"...this is the most articulate and accurate piece written about the club for years!" - Tales from the Front, http://www.otib.co.uk/

Monday, 14 January 2013

A Forest view of Sean O'Driscoll

So, it's SOD.

The Bristol City board acted quickly today to snare their man and appointed Sean O'Driscoll to the position of head coach.  This new title befits a club with a new, you could say modern approach to squad building and transfer policy


Although he's a name known to many, I plan to offer some additional insight into our new gaffer (I'm sure he'll be called that, head coach or not!) on these pages over the next few days.

The first in a trumverate of posts on the appointment of Sean O'Driscoll on The Exiled Robin comes from a previous, and always welcome contributor to the site.  Steve Wright, from 'Mist Rolling in from the Trent' has been kind enough to pen (or key) his thoughts on City's latest appointment, reflecting on what O'Driscoll brought to Nottingham during his albeit brief, abruptly shortened, stay at the City Ground.

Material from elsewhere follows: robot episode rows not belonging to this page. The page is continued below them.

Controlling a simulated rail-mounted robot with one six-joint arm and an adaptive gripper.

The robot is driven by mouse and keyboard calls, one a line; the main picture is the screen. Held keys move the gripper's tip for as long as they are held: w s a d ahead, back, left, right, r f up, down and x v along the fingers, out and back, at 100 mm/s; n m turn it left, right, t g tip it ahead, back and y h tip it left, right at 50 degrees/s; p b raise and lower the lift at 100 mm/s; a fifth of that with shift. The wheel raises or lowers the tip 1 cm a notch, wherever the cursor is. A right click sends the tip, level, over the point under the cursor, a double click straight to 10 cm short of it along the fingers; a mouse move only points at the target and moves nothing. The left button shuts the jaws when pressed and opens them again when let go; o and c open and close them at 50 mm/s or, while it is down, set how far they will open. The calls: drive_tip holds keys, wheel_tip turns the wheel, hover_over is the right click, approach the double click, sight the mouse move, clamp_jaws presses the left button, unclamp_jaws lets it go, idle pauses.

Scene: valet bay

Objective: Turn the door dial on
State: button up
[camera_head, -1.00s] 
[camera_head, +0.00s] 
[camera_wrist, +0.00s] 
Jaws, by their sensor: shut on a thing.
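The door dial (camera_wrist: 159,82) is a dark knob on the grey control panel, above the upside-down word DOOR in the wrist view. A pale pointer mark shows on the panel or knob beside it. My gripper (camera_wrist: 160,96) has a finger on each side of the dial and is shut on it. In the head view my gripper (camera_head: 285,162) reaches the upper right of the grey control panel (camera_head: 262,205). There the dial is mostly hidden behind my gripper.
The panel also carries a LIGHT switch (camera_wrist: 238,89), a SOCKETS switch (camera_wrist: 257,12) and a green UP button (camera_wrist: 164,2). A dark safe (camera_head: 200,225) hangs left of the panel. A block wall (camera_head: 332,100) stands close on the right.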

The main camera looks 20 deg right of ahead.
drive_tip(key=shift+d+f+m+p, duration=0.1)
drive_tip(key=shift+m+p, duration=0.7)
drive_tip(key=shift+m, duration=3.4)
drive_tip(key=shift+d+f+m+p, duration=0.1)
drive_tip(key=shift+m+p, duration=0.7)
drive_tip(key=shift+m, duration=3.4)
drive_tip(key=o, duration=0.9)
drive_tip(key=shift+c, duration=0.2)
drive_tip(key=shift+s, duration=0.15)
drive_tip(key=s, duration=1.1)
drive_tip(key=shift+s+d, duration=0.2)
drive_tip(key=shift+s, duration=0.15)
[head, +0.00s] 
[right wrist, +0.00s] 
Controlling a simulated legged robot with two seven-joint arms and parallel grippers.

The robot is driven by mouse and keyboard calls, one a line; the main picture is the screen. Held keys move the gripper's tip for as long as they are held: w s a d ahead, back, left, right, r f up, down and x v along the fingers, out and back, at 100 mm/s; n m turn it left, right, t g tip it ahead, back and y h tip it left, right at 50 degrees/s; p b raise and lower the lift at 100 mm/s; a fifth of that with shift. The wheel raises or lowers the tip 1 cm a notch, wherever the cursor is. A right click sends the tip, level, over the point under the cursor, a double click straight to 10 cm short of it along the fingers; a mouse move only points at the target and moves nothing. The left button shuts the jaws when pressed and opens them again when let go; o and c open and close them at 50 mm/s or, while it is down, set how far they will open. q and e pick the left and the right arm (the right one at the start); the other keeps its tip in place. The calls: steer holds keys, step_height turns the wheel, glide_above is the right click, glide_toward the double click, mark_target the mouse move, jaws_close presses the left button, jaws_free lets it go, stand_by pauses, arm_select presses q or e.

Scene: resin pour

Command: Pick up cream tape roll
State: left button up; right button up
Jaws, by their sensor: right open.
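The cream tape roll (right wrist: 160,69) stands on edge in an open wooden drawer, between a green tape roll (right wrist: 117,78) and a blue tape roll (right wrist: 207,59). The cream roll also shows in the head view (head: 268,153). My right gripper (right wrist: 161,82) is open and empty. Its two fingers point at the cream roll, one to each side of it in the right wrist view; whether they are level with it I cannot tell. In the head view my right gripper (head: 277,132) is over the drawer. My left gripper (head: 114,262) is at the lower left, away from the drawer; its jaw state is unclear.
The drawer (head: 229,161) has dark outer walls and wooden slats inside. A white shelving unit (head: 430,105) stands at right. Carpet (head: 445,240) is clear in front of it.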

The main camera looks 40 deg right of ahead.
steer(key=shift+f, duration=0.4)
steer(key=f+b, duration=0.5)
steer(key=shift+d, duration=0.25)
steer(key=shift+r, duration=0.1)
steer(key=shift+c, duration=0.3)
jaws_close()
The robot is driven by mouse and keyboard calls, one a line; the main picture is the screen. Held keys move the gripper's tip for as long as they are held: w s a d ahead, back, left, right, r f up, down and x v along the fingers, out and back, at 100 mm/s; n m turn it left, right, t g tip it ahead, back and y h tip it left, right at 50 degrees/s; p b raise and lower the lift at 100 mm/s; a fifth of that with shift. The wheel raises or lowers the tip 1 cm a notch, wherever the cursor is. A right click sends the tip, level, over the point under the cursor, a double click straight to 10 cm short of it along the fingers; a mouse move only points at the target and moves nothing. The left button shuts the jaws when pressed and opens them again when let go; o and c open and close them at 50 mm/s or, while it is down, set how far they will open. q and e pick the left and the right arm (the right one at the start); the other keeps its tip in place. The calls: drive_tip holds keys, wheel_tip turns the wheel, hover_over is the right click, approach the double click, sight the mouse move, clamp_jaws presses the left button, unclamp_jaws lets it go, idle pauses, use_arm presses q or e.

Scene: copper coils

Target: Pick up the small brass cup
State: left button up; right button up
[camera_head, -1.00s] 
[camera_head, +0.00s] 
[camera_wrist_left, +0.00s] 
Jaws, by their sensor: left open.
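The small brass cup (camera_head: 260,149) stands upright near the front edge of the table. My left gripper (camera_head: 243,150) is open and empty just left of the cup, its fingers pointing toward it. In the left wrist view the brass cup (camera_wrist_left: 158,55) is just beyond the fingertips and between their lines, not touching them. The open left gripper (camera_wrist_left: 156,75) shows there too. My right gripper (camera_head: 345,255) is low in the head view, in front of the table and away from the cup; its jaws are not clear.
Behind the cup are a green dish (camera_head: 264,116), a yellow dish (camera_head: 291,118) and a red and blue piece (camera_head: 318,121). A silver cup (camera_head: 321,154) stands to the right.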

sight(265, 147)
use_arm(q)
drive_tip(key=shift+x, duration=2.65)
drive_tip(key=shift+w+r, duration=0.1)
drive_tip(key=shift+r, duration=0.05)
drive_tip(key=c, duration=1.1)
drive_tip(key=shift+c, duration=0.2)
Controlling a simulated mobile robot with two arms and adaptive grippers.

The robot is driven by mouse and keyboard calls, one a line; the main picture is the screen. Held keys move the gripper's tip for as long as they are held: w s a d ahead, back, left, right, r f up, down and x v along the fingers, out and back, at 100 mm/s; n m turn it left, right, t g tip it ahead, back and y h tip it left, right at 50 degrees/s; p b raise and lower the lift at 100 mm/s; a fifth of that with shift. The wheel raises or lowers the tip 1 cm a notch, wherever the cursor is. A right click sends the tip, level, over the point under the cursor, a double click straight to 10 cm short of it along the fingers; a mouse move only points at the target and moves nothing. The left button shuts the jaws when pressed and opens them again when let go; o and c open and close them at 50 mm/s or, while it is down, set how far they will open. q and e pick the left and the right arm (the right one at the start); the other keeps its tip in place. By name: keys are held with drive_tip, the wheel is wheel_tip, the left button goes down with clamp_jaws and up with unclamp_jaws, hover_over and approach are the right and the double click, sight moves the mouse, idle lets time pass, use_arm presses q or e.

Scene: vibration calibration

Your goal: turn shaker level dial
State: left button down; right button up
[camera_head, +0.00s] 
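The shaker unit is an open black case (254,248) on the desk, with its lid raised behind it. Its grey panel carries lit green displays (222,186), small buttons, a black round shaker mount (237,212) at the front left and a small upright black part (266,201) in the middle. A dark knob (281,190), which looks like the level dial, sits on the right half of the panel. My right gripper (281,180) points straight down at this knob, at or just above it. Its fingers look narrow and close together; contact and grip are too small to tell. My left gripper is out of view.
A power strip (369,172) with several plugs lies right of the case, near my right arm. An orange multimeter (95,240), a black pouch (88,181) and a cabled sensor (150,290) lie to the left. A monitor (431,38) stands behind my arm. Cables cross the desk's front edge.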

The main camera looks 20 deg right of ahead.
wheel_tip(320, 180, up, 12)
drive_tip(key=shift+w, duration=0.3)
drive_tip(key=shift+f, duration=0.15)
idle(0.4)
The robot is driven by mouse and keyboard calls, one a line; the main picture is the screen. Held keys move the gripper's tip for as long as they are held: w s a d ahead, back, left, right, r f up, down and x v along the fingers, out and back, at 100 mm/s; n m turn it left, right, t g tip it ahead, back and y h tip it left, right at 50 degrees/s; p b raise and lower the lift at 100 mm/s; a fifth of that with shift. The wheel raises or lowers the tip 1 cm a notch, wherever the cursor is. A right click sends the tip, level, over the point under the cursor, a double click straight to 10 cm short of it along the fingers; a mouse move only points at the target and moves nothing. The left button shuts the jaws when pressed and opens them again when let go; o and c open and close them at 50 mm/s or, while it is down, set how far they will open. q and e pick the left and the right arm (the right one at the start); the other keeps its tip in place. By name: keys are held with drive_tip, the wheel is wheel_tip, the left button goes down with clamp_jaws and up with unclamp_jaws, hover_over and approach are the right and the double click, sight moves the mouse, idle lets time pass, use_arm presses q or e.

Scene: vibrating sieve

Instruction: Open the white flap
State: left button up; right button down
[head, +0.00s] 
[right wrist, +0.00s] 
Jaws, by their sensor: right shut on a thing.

"The great thing about Sean O’Driscoll only being Nottingham Forest manager for 5 brief months is that you can basically say what you like about his tenure and claim some sort of basis for your argument. For some he was overly considerate of the strengths of opposition teams, lacked ambition and provided inconsistent results and performances on the pitch. For others he was the key to a long term building process that could provide success on the pitch, attractive football for the spectator and crucially would be underpinned by solid foundations that would sustain the club well beyond his own management.
We will never know which of these two opposing views would have proved correct in the end, or more likely where on the spectrum between them Forest would have ended up if they had only given him a sensible amount of time. As it is the owners despatched their manager with either inhuman or decisive haste, again depending on where you sit in the debate.
In hindsight it is difficult to believe that O’Driscoll was ever the man the new owners wanted to appoint and that he was probably seen right from day one as a stop gap until a preferred option became available. I would even go as far as to say that I would be surprised if they even knew anything meaningful about his managerial achievements before they offered him the job on the suggestion of the players.
When they arrived at the club in July they expressed a desire for an “iconic” manager, a term which has come back to haunt them but was probably just a case of trying to express enthusiasm in a second language. Various names were linked but we know that Mick McCarthy was courted strongly before turning them down and Alex McLeish, now installed, advised that it was too soon for him to return to the game.
Following those setbacks, possibly others as well, O’Driscoll was appointed on Thursday 19 July just 25 days before the club’s first competitive match of the season and having just sold the only remaining senior defender in the squad, Chris Gunter, to Reading. With the squad totally unbalanced and in need of major re-construction the agenda was set for the new man by the lack of any recognised first team defenders and he acted quickly to rectify that.
The rhetoric was all about long term building though so there was no reason for concern. A top half finish was generally considered a good target for the season and the owners were full of talk of consolidation and laying foundations. Surely we had just the right man for the job.
All that quickly changed and having spent some money, a substantial amount in itself but quite a bit less than some of our rivals and on a threadbare squad in a desperate last minute situation rather than over a number of seasons, it all became about this season. Blowing a large sum on Jermaine Jenas, a player the manager clearly didn’t feel he needed and who anyway was struggling with long term injury, just upped the expectation whilst disrupting the building process and suggested the owners wanted to be more involved than the manager might have liked.
After 157 days McLeish became available and the owners took the opportunity to ditch their quiet, understated manager for a high profile name and were no doubt surprised that many Forest fans and observers from the wider game considered them barking mad for doing so. For those of us bought into O’Driscoll’s methods it was a devastating blow.
So what did we see of him in his tragically brief tenure? An intelligent man who clearly loves his football and will explain in detail what he is trying to achieve and how. For some this was too many words and not enough jumping up and down on the touchline but for any student of the game it was fascinating.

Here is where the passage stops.